Extracted records
****************************************

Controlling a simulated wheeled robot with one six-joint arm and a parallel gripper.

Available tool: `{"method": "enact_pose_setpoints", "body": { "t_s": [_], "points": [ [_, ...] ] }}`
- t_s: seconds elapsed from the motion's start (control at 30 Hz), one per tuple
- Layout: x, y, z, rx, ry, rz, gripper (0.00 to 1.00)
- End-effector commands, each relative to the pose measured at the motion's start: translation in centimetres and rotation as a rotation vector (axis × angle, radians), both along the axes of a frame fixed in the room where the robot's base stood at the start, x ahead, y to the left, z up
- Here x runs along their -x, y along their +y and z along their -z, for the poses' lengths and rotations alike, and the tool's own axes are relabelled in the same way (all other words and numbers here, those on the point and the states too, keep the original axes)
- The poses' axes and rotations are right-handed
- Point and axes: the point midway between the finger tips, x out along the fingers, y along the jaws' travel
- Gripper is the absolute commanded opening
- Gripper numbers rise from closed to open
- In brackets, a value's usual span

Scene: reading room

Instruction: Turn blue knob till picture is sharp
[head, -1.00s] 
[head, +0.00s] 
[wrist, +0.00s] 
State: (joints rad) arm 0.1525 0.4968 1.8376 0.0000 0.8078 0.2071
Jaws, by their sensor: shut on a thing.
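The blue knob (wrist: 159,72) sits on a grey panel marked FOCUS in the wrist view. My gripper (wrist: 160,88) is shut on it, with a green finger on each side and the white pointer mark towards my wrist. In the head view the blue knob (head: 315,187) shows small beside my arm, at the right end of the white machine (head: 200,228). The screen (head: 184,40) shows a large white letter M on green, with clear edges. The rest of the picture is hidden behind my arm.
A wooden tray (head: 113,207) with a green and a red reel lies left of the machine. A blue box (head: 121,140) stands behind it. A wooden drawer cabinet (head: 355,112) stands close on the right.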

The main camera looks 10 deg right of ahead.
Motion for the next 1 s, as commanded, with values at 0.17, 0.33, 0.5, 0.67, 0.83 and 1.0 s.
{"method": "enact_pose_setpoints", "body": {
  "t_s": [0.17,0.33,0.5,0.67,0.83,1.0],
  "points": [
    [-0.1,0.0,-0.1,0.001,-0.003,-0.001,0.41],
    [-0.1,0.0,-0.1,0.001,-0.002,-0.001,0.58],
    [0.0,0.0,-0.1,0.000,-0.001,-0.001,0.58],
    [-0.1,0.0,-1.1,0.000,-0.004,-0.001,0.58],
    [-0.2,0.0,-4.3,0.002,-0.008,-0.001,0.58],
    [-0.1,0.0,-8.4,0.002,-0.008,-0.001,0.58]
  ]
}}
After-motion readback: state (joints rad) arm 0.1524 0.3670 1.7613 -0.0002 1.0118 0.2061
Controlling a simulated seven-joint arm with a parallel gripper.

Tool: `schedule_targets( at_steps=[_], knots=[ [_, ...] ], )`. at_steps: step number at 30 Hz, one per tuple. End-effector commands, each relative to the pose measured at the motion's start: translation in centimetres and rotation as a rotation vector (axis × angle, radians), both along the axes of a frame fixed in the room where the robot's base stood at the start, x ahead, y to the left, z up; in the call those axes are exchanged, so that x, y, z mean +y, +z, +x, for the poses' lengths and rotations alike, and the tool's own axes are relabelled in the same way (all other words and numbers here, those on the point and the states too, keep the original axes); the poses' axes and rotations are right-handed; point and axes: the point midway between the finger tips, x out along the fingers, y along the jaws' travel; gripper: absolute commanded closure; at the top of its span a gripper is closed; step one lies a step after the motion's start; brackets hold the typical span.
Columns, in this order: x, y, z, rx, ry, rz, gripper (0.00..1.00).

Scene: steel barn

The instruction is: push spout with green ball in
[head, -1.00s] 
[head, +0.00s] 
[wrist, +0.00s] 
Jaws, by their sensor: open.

****************************************

*What you have to do:*
Give back each line above precisely as it stands.

*Solution to this task:*
Controlling a simulated wheeled robot with one six-joint arm and a parallel gripper.

Available tool: `{"method": "enact_pose_setpoints", "body": { "t_s": [_], "points": [ [_, ...] ] }}`
- t_s: seconds elapsed from the motion's start (control at 30 Hz), one per tuple
- Layout: x, y, z, rx, ry, rz, gripper (0.00 to 1.00)
- End-effector commands, each relative to the pose measured at the motion's start: translation in centimetres and rotation as a rotation vector (axis × angle, radians), both along the axes of a frame fixed in the room where the robot's base stood at the start, x ahead, y to the left, z up
- Here x runs along their -x, y along their +y and z along their -z, for the poses' lengths and rotations alike, and the tool's own axes are relabelled in the same way (all other words and numbers here, those on the point and the states too, keep the original axes)
- The poses' axes and rotations are right-handed
- Point and axes: the point midway between the finger tips, x out along the fingers, y along the jaws' travel
- Gripper is the absolute commanded opening
- Gripper numbers rise from closed to open
- In brackets, a value's usual span

Scene: reading room

Instruction: Turn blue knob till picture is sharp
[head, -1.00s] 
[head, +0.00s] 
[wrist, +0.00s] 
State: (joints rad) arm 0.1525 0.4968 1.8376 0.0000 0.8078 0.2071
Jaws, by their sensor: shut on a thing.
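The blue knob (wrist: 159,72) sits on a grey panel marked FOCUS in the wrist view. My gripper (wrist: 160,88) is shut on it, with a green finger on each side and the white pointer mark towards my wrist. In the head view the blue knob (head: 315,187) shows small beside my arm, at the right end of the white machine (head: 200,228). The screen (head: 184,40) shows a large white letter M on green, with clear edges. The rest of the picture is hidden behind my arm.
A wooden tray (head: 113,207) with a green and a red reel lies left of the machine. A blue box (head: 121,140) stands behind it. A wooden drawer cabinet (head: 355,112) stands close on the right.

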The main camera looks 10 deg right of ahead.
Motion for the next 1 s, as commanded, with values at 0.17, 0.33, 0.5, 0.67, 0.83 and 1.0 s.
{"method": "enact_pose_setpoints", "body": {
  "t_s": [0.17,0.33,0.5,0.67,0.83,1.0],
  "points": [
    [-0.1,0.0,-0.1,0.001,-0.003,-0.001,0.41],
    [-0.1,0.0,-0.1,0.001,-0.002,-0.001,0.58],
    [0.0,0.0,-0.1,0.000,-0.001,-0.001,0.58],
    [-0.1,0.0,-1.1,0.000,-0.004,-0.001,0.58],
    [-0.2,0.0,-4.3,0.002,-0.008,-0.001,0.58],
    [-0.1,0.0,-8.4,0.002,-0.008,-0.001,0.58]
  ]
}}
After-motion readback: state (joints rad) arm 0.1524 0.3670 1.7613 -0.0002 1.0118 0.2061
Controlling a simulated seven-joint arm with a parallel gripper.

Tool: `schedule_targets( at_steps=[_], knots=[ [_, ...] ], )`. at_steps: step number at 30 Hz, one per tuple. End-effector commands, each relative to the pose measured at the motion's start: translation in centimetres and rotation as a rotation vector (axis × angle, radians), both along the axes of a frame fixed in the room where the robot's base stood at the start, x ahead, y to the left, z up; in the call those axes are exchanged, so that x, y, z mean +y, +z, +x, for the poses' lengths and rotations alike, and the tool's own axes are relabelled in the same way (all other words and numbers here, those on the point and the states too, keep the original axes); the poses' axes and rotations are right-handed; point and axes: the point midway between the finger tips, x out along the fingers, y along the jaws' travel; gripper: absolute commanded closure; at the top of its span a gripper is closed; step one lies a step after the motion's start; brackets hold the typical span.
Columns, in this order: x, y, z, rx, ry, rz, gripper (0.00..1.00).

Scene: steel barn

The instruction is: push spout with green ball in
[head, -1.00s] 
[head, +0.00s] 
[wrist, +0.00s] 
Jaws, by their sensor: open.

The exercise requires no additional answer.